Stoffels heeft een nieuwe subcultuur ontdekt. Het boek speelt zich af tegen het decor van een winkel in aboriginalkunst en de 'oldskool graffiti'. Hoofdpersoon Bibi is op zoek naar haar echte vader nadat ze na de dood van haar moeder pas achter dat geheim is gekomen. Aan de hand van een foto ontmoet ze haar verwekker maar het heeft nogal wat voeten in de aarde voor ze hem ermee durft te confronteren. De eerdere keuzes van Stoffels (Marokkanen en de dilemma's van de multiculturele samenleving) waren logisch en hadden een zekere urgentie. Over graffiti en aboriginals kun je dat moeilijk zeggen en het komt dan ook nogal bedacht en geforceerd over. Het verhaal is voorspelbaar en kabbelt voort langs geijkte paden. De stem uit het niets van de warrige aboriginal die commentaar geeft, voegt niks toe en is een kunstgreep. Sorry Karlijn, ik ben wederom niet enthousiast. Misschien gewoon een mindere fase. Snel weer terug naar de kwaliteit van je eerste romans!

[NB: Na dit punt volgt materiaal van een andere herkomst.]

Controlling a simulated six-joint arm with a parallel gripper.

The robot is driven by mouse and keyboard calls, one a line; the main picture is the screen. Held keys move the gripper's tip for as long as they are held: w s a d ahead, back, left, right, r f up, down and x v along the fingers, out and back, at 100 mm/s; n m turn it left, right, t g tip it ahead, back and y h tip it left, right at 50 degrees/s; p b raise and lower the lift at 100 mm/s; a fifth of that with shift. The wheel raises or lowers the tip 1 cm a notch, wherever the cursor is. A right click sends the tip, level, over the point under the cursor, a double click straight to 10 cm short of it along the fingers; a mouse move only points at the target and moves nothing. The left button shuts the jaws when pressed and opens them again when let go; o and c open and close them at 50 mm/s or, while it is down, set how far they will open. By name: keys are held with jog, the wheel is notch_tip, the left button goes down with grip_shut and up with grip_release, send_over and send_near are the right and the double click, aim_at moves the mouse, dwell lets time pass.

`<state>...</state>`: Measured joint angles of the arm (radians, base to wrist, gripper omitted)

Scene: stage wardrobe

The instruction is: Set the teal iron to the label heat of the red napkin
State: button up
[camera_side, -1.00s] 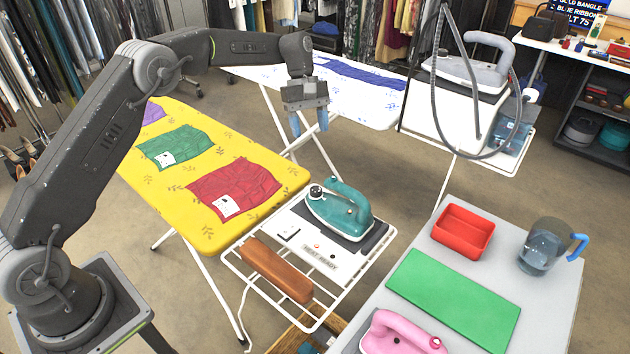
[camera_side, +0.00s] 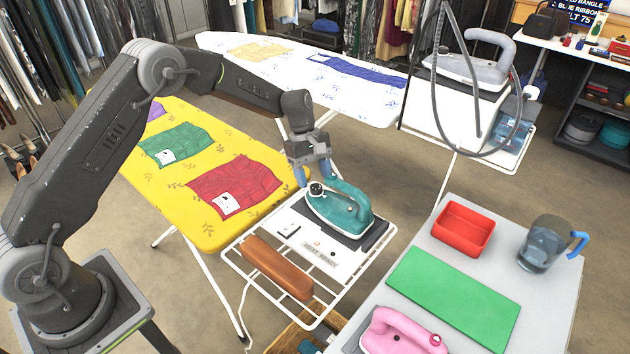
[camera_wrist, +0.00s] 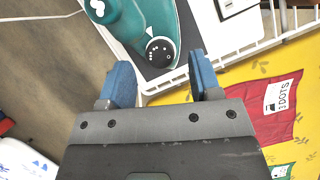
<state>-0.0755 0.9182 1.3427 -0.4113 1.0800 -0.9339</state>
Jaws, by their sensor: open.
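The teal iron (camera_side: 345,212) rests on a dark pad on the white wire rack at the end of the yellow board. Its black dial (camera_wrist: 160,52) has white dots and a white pointer mark beside it; I cannot tell the setting. My gripper (camera_side: 312,177) is just above the dial end of the iron. In the wrist view my gripper (camera_wrist: 161,76) has its blue fingers apart, empty, with the dial between and beyond the tips. The red napkin (camera_side: 236,186) lies on the yellow board. Its white label (camera_wrist: 280,96) reads "DOTS"; the number before it is unclear.
A brown block (camera_side: 277,267) and a "HEAT READY" plate (camera_side: 321,254) with small lights sit on the rack. A green napkin (camera_side: 177,146) lies farther along the board. A pink iron (camera_side: 402,333), red tray (camera_side: 463,229) and jug (camera_side: 545,245) stand on the right table.

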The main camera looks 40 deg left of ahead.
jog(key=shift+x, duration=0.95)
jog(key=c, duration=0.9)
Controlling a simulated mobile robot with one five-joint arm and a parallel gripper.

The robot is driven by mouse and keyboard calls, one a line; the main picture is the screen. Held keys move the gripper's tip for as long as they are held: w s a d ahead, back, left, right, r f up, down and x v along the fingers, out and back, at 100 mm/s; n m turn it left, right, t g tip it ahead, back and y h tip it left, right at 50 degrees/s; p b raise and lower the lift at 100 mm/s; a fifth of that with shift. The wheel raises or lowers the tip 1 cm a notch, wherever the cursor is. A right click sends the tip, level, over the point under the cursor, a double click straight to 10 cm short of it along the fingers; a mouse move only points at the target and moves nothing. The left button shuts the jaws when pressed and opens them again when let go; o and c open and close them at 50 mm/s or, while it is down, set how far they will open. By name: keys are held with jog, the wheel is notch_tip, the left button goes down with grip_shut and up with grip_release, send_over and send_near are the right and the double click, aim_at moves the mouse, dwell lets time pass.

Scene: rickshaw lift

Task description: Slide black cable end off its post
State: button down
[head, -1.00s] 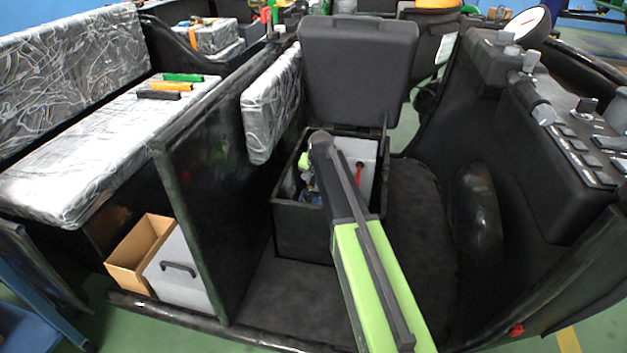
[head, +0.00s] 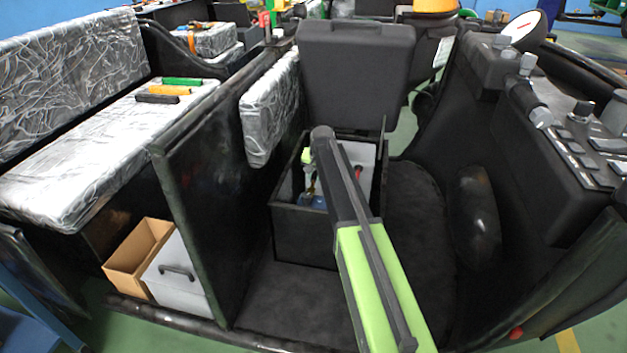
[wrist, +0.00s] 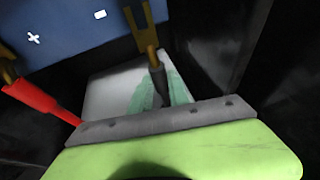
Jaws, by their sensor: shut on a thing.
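The black cable end (wrist: 158,78) stands upright in the middle of the wrist view, with a brass clamp (wrist: 145,32) at its top. My gripper (wrist: 157,90) is shut on the black cable end; its fingers are partly out of sight. The red cable end (wrist: 45,103) is to the left with its own brass clamp (wrist: 8,68). The blue battery (wrist: 75,35) with white plus and minus marks lies behind them. I cannot tell whether the black clamp still sits around its post. In the head view my arm hides most of the gripper; part of the battery (head: 318,201) shows.
The battery is inside an open black box (head: 300,235) with its lid (head: 356,75) raised behind. A dark partition (head: 205,200) stands to the left and the control console (head: 560,150) to the right. Dark floor (head: 285,300) in front of the box is clear.

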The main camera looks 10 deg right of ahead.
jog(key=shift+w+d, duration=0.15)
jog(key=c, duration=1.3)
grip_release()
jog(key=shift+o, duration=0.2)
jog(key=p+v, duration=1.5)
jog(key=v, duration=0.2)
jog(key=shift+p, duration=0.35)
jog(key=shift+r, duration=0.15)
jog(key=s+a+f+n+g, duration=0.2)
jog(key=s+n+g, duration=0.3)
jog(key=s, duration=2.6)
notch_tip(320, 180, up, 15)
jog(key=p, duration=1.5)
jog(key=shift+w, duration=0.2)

Maar dan ben ik er nog niet helemaal want Stoffels doet wel iets bijzonders in dit boek. Ze begeeft zich op de niet gemakkelijke weg om woorden te zoeken voor de seksuele gevoelens van een meisje. Ik kan me niet herinneren dat ik eerder in een jeugdboek las over de pogingen van een meisje om te masturberen en de moeilijkheid om een orgasme te bereiken. Het is prijzenswaardig dat Stoffels het aandurft en ze doet het niet onaardig. Zeker omdat ze de moeilijkheden beschrijft, het ontbreken van het genot, en daarmee ook nog verwijst naar de moeder van Bibi. Maar de context is niet logisch en daarom vallen de passages een beetje weg tegen de rest van het boek. Stoffels heeft teveel gewild en geen duidelijke keuze gemaakt. Dat staat er dan weer. Wel hard.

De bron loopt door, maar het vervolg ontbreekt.